Returning to the U.S. from Colombia, Belmonte Cardozo voluntarily provided the passcodes for his two cell phones to Customs and Border Protection agents, who discovered multiple sexually explicit videos, according to an affidavit.
“When I escorted Belmonte out of Dulles, he made a spontaneous statement that he was sorry for what he had on his phone and that we had to look at ‘that stuff’ on his iPhone,” Homeland Security special agent David Shuffelton wrote.
According to federal prosecutors, Belmonte used one Snapchat account to catfish two 15-year-old girls, claiming that he was also a teenager. He then apparently recorded the sexually explicit content on his second phone, saving it to a password-protected folder.
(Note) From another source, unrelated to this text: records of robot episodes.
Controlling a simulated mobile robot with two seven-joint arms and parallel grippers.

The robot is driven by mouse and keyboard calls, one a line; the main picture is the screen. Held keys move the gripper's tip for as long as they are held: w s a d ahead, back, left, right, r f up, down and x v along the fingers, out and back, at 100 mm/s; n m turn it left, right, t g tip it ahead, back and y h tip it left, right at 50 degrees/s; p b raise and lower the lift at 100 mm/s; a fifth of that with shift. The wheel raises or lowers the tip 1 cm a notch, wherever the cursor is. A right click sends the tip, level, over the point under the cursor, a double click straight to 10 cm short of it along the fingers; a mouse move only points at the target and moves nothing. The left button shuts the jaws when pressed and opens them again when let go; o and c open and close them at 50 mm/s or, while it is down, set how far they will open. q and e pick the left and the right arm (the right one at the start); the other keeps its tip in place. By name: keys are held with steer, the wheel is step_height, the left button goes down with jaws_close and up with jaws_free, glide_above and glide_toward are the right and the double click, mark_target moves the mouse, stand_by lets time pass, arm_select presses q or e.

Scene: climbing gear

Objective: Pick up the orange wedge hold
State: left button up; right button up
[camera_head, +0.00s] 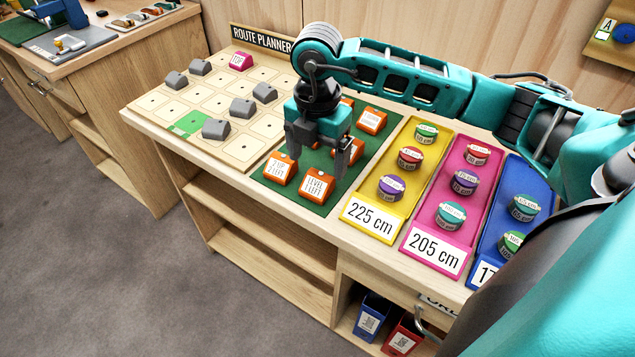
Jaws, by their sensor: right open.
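Several orange holds with white labels lie on the dark green mat (330,206). One orange hold (281,169) is at the mat's front left, and one labelled "LEVEL 2 LEFT" (317,187) is beside it. Another orange hold (372,120) is at the back right. More orange shows partly hidden behind my right gripper (319,156). I cannot tell which one is the wedge from its shape. The right gripper points down over the mat, open, above and just behind the two front holds. I see nothing between its fingers. My left gripper is out of view.
A route planner board (241,147) with grey holds and a pink hold (241,61) is on the left. Yellow (361,219), pink (464,230) and blue (487,270) trays with round tins stand on the right. The wooden table's front edge is clear.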

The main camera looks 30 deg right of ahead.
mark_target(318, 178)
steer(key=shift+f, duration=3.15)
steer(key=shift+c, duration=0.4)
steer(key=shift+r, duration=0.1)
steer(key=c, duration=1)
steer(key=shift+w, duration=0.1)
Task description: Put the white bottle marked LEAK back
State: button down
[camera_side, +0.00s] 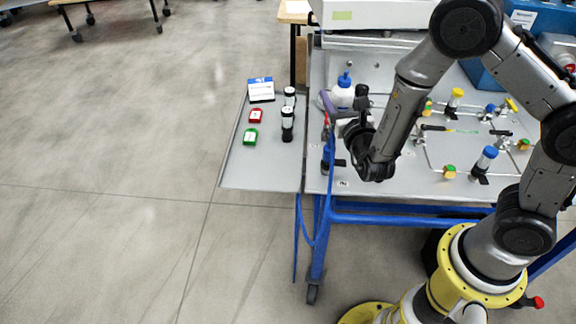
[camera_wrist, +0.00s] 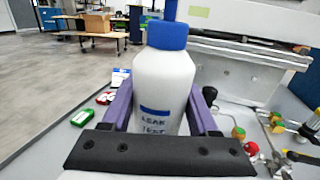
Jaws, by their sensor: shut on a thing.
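The white bottle (camera_wrist: 166,78) with a blue cap fills the middle of the wrist view, its printed label reading LEAK TEST. My gripper (camera_wrist: 162,108) has its two purple fingers on either side of the bottle and is shut on it. The bottle looks upright. In the side view the bottle (camera_side: 342,97) shows near the left end of the grey bench, beside a purple finger of my gripper (camera_side: 330,106). The arm partly hides that area. I cannot tell whether the bottle's base touches the bench.
Tubing with coloured valves (camera_side: 455,98) covers the bench's right side. A white machine (camera_side: 385,14) stands behind.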

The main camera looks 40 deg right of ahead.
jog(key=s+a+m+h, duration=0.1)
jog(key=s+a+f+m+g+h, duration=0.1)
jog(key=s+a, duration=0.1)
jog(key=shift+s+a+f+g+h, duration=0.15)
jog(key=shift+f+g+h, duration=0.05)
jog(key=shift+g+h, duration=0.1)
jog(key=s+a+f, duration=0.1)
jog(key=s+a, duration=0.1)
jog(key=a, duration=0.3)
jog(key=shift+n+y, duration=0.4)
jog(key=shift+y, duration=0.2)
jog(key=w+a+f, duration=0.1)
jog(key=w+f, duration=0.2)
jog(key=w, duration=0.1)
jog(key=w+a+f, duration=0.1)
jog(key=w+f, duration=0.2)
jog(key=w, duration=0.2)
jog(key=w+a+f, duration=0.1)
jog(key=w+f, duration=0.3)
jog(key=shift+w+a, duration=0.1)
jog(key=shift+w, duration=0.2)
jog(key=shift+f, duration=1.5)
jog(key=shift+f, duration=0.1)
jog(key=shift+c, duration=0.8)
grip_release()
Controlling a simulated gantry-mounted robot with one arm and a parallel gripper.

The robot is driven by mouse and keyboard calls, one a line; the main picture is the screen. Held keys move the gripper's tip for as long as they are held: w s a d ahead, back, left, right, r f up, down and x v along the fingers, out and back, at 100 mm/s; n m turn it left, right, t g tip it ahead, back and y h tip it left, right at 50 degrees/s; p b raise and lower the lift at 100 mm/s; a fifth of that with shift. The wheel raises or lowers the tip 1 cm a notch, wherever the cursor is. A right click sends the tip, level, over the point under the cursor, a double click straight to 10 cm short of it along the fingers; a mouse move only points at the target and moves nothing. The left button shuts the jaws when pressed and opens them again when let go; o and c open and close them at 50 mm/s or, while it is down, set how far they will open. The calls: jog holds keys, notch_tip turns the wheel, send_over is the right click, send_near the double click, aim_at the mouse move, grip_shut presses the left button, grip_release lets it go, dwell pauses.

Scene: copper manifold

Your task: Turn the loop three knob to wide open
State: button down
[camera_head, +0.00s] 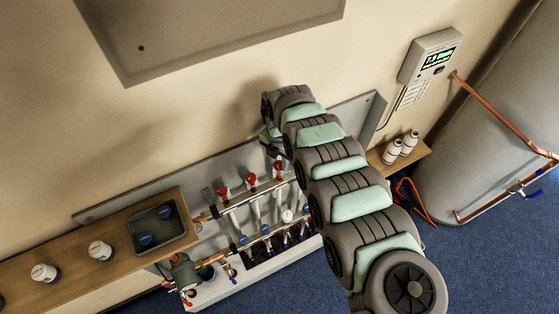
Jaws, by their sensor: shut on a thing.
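A manifold with two metal bars is mounted on a grey back plate (92,213). Its upper bar carries a left red knob (223,192), a middle red knob (251,179) and a right red knob (278,167), third from the left. My gripper (276,150) is at the right red knob, pointing down from my wrist, and is shut on it. Its fingertips are small and partly hidden. Blue knobs (243,240) and a white cap (287,216) sit on the lower bar. Knob markings are too small to read. My arm hides the manifold's right end.
A wooden shelf (70,272) at left holds white-and-blue caps and a grey tray (184,232) with blue caps. A pump (185,270) stands below it. White bottles (393,150) stand at right. A wall display (432,57) and a tank (500,120) with copper pipes are farther right.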

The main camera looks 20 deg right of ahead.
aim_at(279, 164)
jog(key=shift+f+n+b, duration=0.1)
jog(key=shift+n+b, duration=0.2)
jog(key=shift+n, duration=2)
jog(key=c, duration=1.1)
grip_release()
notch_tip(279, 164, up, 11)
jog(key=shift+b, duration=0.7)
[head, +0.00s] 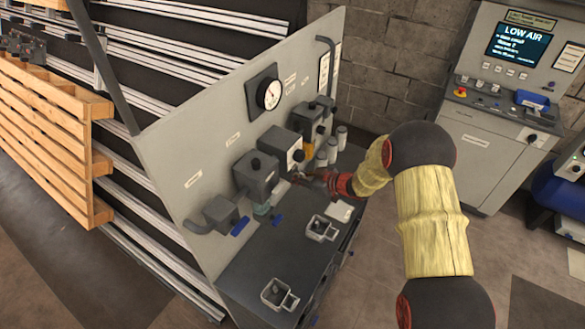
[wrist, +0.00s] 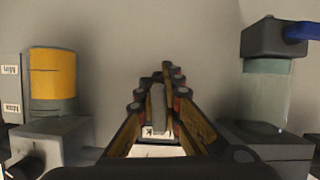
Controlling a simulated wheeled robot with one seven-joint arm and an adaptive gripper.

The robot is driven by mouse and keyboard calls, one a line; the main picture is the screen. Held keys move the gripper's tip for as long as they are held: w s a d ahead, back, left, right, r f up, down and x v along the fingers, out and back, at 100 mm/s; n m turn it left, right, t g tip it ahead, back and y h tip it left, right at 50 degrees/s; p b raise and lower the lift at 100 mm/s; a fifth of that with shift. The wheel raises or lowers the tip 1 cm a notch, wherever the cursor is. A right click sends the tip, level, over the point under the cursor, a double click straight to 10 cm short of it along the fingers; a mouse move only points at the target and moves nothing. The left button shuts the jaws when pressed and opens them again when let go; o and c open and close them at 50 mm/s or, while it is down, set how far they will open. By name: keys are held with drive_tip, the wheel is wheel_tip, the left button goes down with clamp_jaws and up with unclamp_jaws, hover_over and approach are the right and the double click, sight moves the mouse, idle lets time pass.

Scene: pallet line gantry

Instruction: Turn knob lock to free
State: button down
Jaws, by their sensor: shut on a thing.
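A grey upright knob lock (wrist: 158,106) shows in the wrist view between the fingers of my gripper (wrist: 157,92). The fingers are closed on its two sides. A white label with a letter K shows just below it, and the rest of the label is covered. In the head view my gripper (head: 299,178) reaches in from the right, at the lower front of a grey box (head: 283,146) on the panel. The knob is hard to make out there, and its exact angle and setting cannot be told.
A grey panel (head: 203,150) carries a round gauge (head: 272,94) and another grey box (head: 255,177). A yellow cylinder (wrist: 52,76) and a clear bowl (wrist: 266,93) flank my gripper. Two open-topped grey holders (head: 279,294) sit on the dark ledge. A LOW AIR console (head: 509,95) stands at right.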

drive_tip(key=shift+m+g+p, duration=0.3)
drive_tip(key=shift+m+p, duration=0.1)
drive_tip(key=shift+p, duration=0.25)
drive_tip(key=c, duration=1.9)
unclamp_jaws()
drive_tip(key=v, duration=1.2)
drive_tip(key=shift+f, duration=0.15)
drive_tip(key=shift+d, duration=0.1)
Belmonte also convinced minors to create and send CSAM in exchange for admission to a phony group chat that he claimed to run, prosecutors said.
During an interview with federal officials, Belmonte claimed that the interactions helped him process his grandfather’s death.
“Belmonte said meeting people on Snapchat has helped him cope,” Shuffelton wrote. “He acknowledged having ‘these things’ on his phone was a ‘mistake’ and that he was ‘sorry.'”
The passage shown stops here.